MATERIAL SHOWN.
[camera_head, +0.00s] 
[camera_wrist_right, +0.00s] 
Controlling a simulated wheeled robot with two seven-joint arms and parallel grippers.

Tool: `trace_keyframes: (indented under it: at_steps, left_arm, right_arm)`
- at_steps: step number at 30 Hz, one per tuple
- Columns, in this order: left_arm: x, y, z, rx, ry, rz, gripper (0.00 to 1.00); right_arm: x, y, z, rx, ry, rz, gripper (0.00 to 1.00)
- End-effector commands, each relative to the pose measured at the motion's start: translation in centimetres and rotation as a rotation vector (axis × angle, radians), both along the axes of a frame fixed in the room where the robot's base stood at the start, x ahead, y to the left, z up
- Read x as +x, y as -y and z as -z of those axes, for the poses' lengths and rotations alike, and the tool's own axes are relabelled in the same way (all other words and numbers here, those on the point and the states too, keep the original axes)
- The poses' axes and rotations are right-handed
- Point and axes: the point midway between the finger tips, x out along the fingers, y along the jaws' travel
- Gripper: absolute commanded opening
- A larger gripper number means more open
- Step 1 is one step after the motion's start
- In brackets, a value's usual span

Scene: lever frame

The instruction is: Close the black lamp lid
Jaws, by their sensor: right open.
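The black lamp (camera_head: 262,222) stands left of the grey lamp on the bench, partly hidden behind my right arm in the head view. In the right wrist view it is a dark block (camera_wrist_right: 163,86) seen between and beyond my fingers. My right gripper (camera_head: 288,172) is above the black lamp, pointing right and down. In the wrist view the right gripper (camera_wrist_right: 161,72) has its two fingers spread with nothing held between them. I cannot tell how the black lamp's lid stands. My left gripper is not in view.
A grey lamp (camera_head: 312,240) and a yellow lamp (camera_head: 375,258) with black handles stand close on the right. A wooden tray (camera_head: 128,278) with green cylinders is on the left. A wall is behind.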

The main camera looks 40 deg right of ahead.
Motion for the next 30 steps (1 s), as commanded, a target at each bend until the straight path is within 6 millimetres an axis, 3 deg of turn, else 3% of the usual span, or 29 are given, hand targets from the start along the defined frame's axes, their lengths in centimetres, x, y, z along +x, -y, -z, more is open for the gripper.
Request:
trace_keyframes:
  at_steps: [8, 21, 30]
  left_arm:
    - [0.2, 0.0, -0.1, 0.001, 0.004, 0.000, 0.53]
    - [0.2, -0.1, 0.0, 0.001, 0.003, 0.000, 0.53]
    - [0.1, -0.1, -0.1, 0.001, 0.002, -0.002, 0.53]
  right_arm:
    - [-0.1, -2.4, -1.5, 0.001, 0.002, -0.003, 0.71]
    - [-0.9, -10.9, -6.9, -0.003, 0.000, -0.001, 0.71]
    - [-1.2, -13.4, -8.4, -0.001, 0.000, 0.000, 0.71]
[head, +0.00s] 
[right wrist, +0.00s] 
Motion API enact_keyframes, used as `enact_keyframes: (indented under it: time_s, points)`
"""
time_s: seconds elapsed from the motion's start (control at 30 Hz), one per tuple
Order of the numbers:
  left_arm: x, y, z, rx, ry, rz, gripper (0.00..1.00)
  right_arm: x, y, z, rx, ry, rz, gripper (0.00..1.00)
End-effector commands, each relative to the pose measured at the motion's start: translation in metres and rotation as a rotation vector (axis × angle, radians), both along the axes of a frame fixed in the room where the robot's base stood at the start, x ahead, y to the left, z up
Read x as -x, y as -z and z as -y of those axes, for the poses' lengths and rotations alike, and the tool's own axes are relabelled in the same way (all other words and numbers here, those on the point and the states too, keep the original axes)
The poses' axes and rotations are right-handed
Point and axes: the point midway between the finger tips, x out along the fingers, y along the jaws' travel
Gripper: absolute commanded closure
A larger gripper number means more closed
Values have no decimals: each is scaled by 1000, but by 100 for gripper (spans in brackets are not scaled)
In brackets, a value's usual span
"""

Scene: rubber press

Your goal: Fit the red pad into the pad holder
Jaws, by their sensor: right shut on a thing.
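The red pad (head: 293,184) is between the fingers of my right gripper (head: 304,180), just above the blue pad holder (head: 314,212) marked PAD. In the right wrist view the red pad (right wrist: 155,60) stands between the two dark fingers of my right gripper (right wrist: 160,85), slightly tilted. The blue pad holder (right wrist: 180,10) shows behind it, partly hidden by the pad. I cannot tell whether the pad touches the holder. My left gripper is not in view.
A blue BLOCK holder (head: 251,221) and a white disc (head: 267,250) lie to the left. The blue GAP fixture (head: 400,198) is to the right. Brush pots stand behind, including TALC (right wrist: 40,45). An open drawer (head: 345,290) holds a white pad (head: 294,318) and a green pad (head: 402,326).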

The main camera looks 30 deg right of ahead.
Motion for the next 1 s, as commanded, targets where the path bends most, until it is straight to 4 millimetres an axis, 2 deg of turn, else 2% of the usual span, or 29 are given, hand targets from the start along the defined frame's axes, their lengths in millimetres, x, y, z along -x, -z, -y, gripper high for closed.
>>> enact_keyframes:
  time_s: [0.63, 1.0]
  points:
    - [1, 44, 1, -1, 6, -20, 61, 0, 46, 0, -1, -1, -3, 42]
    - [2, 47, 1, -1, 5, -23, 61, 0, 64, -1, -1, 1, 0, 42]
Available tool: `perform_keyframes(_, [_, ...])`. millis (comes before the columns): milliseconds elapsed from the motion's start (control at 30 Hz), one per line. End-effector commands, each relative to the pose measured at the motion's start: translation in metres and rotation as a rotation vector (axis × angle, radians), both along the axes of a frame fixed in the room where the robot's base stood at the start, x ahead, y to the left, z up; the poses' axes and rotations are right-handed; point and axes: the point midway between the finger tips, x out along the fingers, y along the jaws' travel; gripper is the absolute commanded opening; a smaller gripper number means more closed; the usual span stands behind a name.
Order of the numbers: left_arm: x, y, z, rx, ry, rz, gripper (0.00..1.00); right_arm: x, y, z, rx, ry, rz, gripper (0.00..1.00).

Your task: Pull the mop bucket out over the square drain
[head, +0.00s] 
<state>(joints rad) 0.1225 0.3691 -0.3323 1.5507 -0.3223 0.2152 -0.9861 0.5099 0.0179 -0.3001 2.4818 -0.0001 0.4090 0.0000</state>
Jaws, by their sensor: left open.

SHORT EXERCISE.
The records above should be repeated in full, exactly as given.

RESPONSE TO THIS TASK.
[camera_head, +0.00s] 
[camera_wrist_right, +0.00s] 
Controlling a simulated wheeled robot with two seven-joint arms and parallel grippers.

Tool: `trace_keyframes: (indented under it: at_steps, left_arm, right_arm)`
- at_steps: step number at 30 Hz, one per tuple
- Columns, in this order: left_arm: x, y, z, rx, ry, rz, gripper (0.00 to 1.00); right_arm: x, y, z, rx, ry, rz, gripper (0.00 to 1.00)
- End-effector commands, each relative to the pose measured at the motion's start: translation in centimetres and rotation as a rotation vector (axis × angle, radians), both along the axes of a frame fixed in the room where the robot's base stood at the start, x ahead, y to the left, z up
- Read x as +x, y as -y and z as -z of those axes, for the poses' lengths and rotations alike, and the tool's own axes are relabelled in the same way (all other words and numbers here, those on the point and the states too, keep the original axes)
- The poses' axes and rotations are right-handed
- Point and axes: the point midway between the finger tips, x out along the fingers, y along the jaws' travel
- Gripper: absolute commanded opening
- A larger gripper number means more open
- Step 1 is one step after the motion's start
- In brackets, a value's usual span

Scene: lever frame

The instruction is: Close the black lamp lid
Jaws, by their sensor: right open.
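The black lamp (camera_head: 262,222) stands left of the grey lamp on the bench, partly hidden behind my right arm in the head view. In the right wrist view it is a dark block (camera_wrist_right: 163,86) seen between and beyond my fingers. My right gripper (camera_head: 288,172) is above the black lamp, pointing right and down. In the wrist view the right gripper (camera_wrist_right: 161,72) has its two fingers spread with nothing held between them. I cannot tell how the black lamp's lid stands. My left gripper is not in view.
A grey lamp (camera_head: 312,240) and a yellow lamp (camera_head: 375,258) with black handles stand close on the right. A wooden tray (camera_head: 128,278) with green cylinders is on the left. A wall is behind.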

The main camera looks 40 deg right of ahead.
Motion for the next 30 steps (1 s), as commanded, a target at each bend until the straight path is within 6 millimetres an axis, 3 deg of turn, else 3% of the usual span, or 29 are given, hand targets from the start along the defined frame's axes, their lengths in centimetres, x, y, z along +x, -y, -z, more is open for the gripper.
Request:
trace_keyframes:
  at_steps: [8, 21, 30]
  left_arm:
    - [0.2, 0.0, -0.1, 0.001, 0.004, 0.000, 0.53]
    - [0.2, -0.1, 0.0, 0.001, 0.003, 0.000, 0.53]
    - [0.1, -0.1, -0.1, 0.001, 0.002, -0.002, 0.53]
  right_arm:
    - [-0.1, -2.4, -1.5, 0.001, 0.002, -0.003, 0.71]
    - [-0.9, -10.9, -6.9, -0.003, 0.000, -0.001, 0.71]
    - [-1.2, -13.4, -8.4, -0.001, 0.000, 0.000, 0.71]
[head, +0.00s] 
[right wrist, +0.00s] 
Motion API enact_keyframes, used as `enact_keyframes: (indented under it: time_s, points)`
"""
time_s: seconds elapsed from the motion's start (control at 30 Hz), one per tuple
Order of the numbers:
  left_arm: x, y, z, rx, ry, rz, gripper (0.00..1.00)
  right_arm: x, y, z, rx, ry, rz, gripper (0.00..1.00)
End-effector commands, each relative to the pose measured at the motion's start: translation in metres and rotation as a rotation vector (axis × angle, radians), both along the axes of a frame fixed in the room where the robot's base stood at the start, x ahead, y to the left, z up
Read x as -x, y as -z and z as -y of those axes, for the poses' lengths and rotations alike, and the tool's own axes are relabelled in the same way (all other words and numbers here, those on the point and the states too, keep the original axes)
The poses' axes and rotations are right-handed
Point and axes: the point midway between the finger tips, x out along the fingers, y along the jaws' travel
Gripper: absolute commanded closure
A larger gripper number means more closed
Values have no decimals: each is scaled by 1000, but by 100 for gripper (spans in brackets are not scaled)
In brackets, a value's usual span
"""

Scene: rubber press

Your goal: Fit the red pad into the pad holder
Jaws, by their sensor: right shut on a thing.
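The red pad (head: 293,184) is between the fingers of my right gripper (head: 304,180), just above the blue pad holder (head: 314,212) marked PAD. In the right wrist view the red pad (right wrist: 155,60) stands between the two dark fingers of my right gripper (right wrist: 160,85), slightly tilted. The blue pad holder (right wrist: 180,10) shows behind it, partly hidden by the pad. I cannot tell whether the pad touches the holder. My left gripper is not in view.
A blue BLOCK holder (head: 251,221) and a white disc (head: 267,250) lie to the left. The blue GAP fixture (head: 400,198) is to the right. Brush pots stand behind, including TALC (right wrist: 40,45). An open drawer (head: 345,290) holds a white pad (head: 294,318) and a green pad (head: 402,326).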

The main camera looks 30 deg right of ahead.
Motion for the next 1 s, as commanded, targets where the path bends most, until it is straight to 4 millimetres an axis, 2 deg of turn, else 2% of the usual span, or 29 are given, hand targets from the start along the defined frame's axes, their lengths in millimetres, x, y, z along -x, -z, -y, gripper high for closed.
>>> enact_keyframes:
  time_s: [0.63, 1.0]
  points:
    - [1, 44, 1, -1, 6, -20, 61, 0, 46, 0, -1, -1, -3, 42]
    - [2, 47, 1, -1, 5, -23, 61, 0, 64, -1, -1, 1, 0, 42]
Available tool: `perform_keyframes(_, [_, ...])`. millis (comes before the columns): milliseconds elapsed from the motion's start (control at 30 Hz), one per line. End-effector commands, each relative to the pose measured at the motion's start: translation in metres and rotation as a rotation vector (axis × angle, radians), both along the axes of a frame fixed in the room where the robot's base stood at the start, x ahead, y to the left, z up; the poses' axes and rotations are right-handed; point and axes: the point midway between the finger tips, x out along the fingers, y along the jaws' travel; gripper is the absolute commanded opening; a smaller gripper number means more closed; the usual span stands behind a name.
Order of the numbers: left_arm: x, y, z, rx, ry, rz, gripper (0.00..1.00); right_arm: x, y, z, rx, ry, rz, gripper (0.00..1.00).

Your task: Pull the mop bucket out over the square drain
[head, +0.00s] 
<state>(joints rad) 0.1225 0.3691 -0.3323 1.5507 -0.3223 0.2152 -0.9861 0.5099 0.0179 -0.3001 2.4818 -0.0001 0.4090 0.0000</state>
Jaws, by their sensor: left open.

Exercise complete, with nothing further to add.